▶ **INSTRUCTION**:
Extract only the first line of the listing and every line after it up to and including the one with "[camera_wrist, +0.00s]". Omit the pictures.

▶ **PROVIDED ENTRIES**:
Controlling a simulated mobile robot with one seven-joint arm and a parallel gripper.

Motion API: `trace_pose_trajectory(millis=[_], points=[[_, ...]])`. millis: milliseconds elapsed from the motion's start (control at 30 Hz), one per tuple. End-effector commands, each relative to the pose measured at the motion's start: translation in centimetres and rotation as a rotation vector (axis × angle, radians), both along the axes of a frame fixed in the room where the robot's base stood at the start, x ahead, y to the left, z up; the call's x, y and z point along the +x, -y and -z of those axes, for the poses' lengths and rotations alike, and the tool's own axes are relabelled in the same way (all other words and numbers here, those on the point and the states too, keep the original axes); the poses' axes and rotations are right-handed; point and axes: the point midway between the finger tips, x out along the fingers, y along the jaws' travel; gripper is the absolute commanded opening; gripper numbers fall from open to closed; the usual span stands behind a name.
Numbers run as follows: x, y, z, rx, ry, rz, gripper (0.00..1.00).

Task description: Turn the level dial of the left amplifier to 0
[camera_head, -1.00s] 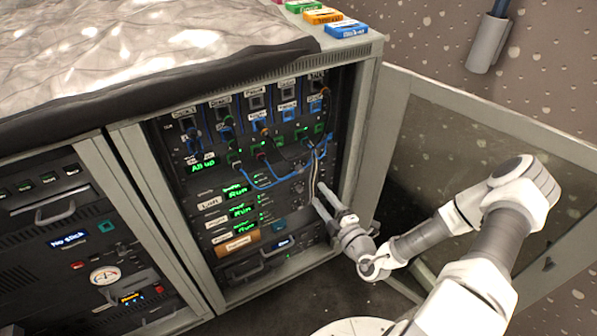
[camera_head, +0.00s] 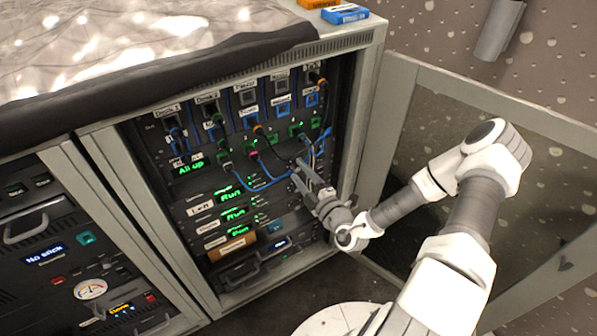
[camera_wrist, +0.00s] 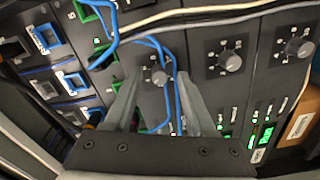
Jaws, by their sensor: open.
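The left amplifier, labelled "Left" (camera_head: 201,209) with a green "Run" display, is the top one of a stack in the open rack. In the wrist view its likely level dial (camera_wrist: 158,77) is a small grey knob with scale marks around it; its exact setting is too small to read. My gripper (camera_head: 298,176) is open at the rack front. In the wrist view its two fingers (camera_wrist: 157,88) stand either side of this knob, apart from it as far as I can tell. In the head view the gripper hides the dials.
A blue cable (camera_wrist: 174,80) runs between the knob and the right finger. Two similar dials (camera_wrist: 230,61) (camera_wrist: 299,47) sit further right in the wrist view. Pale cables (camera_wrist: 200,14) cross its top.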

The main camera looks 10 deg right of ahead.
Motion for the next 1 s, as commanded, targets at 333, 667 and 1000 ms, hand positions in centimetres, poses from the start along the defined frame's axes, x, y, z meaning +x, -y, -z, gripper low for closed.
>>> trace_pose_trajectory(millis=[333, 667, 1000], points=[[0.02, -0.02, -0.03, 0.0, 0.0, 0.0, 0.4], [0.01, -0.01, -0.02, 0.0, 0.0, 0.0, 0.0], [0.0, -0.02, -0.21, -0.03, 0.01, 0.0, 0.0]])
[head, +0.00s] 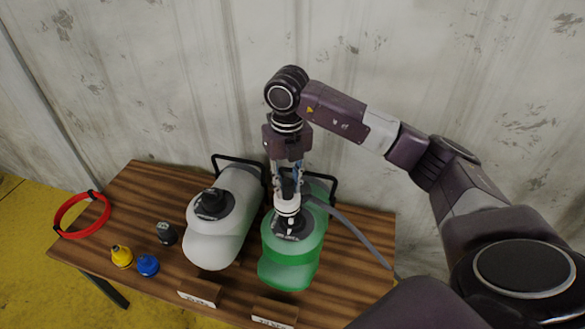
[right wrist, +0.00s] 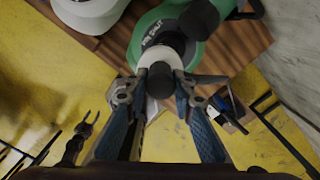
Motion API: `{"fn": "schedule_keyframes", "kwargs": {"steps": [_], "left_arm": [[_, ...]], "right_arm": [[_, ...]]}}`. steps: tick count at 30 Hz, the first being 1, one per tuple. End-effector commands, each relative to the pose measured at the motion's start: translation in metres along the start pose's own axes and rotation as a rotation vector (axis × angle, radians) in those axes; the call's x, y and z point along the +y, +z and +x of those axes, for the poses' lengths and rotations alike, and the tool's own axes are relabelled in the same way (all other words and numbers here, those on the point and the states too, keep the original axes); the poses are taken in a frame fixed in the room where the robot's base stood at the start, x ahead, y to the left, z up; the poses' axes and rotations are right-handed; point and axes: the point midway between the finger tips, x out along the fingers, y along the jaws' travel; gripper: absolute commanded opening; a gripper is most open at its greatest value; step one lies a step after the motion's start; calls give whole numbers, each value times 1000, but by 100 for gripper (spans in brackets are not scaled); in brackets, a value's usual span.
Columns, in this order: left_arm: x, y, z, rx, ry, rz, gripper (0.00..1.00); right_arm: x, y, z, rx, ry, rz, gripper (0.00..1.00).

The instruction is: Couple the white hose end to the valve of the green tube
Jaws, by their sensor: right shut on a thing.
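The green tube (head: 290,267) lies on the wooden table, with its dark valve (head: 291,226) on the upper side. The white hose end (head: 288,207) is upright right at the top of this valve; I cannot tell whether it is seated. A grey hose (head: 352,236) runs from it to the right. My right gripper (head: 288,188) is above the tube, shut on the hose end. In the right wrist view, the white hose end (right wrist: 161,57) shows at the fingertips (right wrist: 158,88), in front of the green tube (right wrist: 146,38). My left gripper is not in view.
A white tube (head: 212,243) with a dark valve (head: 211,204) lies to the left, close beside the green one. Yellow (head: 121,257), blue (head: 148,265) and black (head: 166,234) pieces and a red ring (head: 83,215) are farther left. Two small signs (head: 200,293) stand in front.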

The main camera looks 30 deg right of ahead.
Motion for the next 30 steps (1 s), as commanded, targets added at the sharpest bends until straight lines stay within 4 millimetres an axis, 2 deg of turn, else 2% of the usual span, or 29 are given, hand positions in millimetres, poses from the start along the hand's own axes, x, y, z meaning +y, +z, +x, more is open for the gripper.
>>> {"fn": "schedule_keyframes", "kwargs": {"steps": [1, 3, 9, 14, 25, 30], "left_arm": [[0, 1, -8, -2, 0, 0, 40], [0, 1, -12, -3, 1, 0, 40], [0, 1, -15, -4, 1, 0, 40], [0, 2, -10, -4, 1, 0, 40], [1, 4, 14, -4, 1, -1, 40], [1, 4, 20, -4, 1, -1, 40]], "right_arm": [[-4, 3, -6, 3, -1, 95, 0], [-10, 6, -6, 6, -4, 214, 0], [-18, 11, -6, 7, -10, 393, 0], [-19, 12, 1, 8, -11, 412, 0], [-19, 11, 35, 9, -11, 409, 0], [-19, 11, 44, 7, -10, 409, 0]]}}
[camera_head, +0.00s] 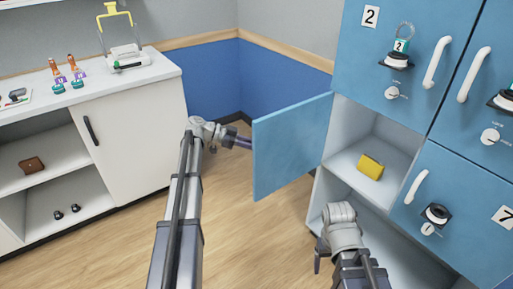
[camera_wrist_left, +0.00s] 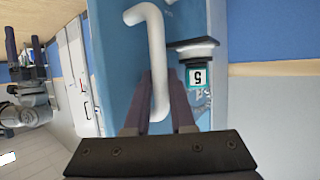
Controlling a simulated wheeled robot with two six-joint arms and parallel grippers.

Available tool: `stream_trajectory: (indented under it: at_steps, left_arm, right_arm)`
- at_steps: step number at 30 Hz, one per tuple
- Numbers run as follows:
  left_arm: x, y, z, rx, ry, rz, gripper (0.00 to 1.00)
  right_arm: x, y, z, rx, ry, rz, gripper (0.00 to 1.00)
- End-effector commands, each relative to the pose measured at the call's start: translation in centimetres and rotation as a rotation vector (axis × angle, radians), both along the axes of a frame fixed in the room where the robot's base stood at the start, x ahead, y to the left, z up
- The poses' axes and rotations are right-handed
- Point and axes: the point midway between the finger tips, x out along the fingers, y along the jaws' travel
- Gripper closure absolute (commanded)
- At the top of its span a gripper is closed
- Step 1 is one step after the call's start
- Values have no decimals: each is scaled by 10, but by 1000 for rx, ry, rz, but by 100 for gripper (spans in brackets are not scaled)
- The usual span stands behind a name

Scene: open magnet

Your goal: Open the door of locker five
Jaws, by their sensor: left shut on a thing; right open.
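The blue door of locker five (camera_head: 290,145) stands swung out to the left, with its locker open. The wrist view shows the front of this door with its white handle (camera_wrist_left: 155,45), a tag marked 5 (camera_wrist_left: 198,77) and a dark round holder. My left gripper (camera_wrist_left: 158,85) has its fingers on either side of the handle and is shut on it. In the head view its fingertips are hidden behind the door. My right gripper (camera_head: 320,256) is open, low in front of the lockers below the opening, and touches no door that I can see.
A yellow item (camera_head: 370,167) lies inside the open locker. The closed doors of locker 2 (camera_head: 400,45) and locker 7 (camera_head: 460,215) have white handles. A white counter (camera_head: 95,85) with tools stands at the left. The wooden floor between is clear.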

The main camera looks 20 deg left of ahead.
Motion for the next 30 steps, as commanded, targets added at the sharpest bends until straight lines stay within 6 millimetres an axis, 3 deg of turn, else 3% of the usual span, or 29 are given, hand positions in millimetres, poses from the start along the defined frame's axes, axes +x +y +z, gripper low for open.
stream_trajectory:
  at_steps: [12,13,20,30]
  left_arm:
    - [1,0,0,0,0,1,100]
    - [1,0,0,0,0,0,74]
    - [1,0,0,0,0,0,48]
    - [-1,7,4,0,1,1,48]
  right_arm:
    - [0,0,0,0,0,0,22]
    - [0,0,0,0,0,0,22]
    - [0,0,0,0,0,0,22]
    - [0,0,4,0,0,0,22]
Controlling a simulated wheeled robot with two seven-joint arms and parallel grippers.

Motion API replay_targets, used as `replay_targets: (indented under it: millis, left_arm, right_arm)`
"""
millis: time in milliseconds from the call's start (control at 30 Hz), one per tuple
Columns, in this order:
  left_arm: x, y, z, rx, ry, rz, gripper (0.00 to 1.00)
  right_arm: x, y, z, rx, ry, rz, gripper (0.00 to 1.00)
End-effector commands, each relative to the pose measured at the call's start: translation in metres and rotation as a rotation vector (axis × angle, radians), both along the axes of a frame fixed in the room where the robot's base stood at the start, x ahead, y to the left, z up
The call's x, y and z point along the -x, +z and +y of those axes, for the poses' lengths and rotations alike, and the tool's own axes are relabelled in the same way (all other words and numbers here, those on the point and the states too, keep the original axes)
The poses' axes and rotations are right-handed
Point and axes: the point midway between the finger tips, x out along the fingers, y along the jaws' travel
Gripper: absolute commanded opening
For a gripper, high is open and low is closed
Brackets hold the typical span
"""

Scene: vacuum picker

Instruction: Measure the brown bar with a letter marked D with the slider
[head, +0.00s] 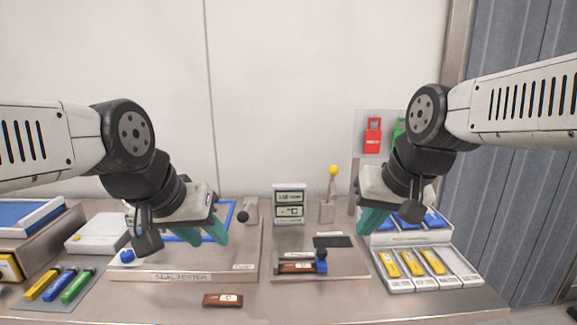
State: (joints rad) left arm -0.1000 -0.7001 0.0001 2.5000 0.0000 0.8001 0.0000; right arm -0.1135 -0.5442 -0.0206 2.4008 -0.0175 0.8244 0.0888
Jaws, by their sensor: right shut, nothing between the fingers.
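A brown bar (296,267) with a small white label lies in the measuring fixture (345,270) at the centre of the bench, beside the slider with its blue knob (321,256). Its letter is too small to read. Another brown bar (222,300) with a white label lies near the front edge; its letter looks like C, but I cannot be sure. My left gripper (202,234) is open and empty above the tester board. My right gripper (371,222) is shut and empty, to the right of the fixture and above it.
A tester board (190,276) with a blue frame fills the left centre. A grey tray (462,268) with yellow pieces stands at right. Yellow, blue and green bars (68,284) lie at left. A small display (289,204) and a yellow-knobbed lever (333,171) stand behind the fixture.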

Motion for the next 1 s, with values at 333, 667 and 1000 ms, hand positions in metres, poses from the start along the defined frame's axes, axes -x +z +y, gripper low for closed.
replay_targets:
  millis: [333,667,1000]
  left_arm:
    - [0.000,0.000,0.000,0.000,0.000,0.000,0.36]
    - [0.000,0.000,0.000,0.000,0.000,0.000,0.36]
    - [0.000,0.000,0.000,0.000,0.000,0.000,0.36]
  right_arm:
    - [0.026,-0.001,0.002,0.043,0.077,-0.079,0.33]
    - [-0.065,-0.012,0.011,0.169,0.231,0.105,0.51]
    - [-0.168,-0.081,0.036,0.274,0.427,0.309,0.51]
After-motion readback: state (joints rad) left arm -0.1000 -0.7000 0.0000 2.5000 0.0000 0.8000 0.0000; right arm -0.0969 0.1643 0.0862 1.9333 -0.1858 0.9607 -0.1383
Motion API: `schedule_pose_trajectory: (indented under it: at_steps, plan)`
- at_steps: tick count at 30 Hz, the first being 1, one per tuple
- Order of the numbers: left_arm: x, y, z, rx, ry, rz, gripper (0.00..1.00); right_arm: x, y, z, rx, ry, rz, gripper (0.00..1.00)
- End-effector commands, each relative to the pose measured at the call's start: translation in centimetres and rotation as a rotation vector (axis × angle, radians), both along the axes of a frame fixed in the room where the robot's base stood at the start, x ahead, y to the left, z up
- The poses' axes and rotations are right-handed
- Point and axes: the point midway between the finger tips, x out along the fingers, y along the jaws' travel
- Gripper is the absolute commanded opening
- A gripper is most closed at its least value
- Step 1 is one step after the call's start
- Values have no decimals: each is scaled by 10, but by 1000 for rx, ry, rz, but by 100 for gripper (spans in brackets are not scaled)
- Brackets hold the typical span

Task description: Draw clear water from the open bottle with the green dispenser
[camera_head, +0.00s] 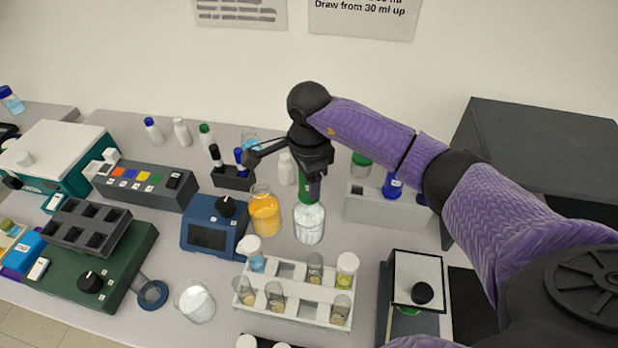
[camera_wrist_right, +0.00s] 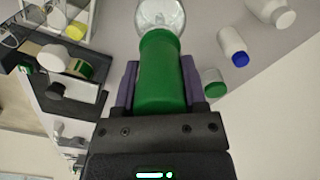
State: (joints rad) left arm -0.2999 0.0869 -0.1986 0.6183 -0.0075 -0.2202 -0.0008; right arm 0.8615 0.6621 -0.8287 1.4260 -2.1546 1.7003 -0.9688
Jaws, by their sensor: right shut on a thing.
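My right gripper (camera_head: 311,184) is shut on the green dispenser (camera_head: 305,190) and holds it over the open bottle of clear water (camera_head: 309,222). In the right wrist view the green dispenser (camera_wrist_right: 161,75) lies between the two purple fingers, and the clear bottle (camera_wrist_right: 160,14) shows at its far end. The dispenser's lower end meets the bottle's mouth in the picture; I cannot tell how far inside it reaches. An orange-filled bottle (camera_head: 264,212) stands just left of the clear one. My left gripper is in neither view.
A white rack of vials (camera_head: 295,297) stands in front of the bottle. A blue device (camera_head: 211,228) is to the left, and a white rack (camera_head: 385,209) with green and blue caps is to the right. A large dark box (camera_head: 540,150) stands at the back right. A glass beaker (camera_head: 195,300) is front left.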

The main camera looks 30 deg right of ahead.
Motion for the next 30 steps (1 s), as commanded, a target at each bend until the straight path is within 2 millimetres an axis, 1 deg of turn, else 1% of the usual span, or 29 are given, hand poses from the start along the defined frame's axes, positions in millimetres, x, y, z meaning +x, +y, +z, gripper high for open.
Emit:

▶ **THE COMPLETED TASK**:
Controlling a simulated mobile robot with one seven-joint arm and a parallel gripper.

Motion API: `trace_pose_trajectory(millis=[_], points=[[_, ...]])`. millis: milliseconds elapsed from the motion's start (control at 30 Hz), one per tuple. End-effector commands, each relative to the pose measured at the motion's start: translation in centimetres and rotation as a rotation vector (axis × angle, radians), both along the axes of a frame fixed in the room where the robot's base stood at the start, x ahead, y to the left, z up; the call's x, y and z point along the +x, -y and -z of those axes, for the poses' lengths and rotations alike, and the tool's own axes are relabelled in the same way (all other words and numbers here, those on the point and the states too, keep the original axes); the poses' axes and rotations are right-handed; point and axes: the point midway between the finger tips, x out along the fingers, y along the jaws' travel; gripper is the absolute commanded opening; gripper numbers fall from open to closed; the usual span stands behind a name.
Numbers run as follows: x, y, z, rx, ry, rz, gripper (0.00..1.00).

Task description: Turn the level dial of the left amplifier to 0
[camera_head, -1.00s] 
[camera_head, +0.00s] 
[camera_wrist, +0.00s] 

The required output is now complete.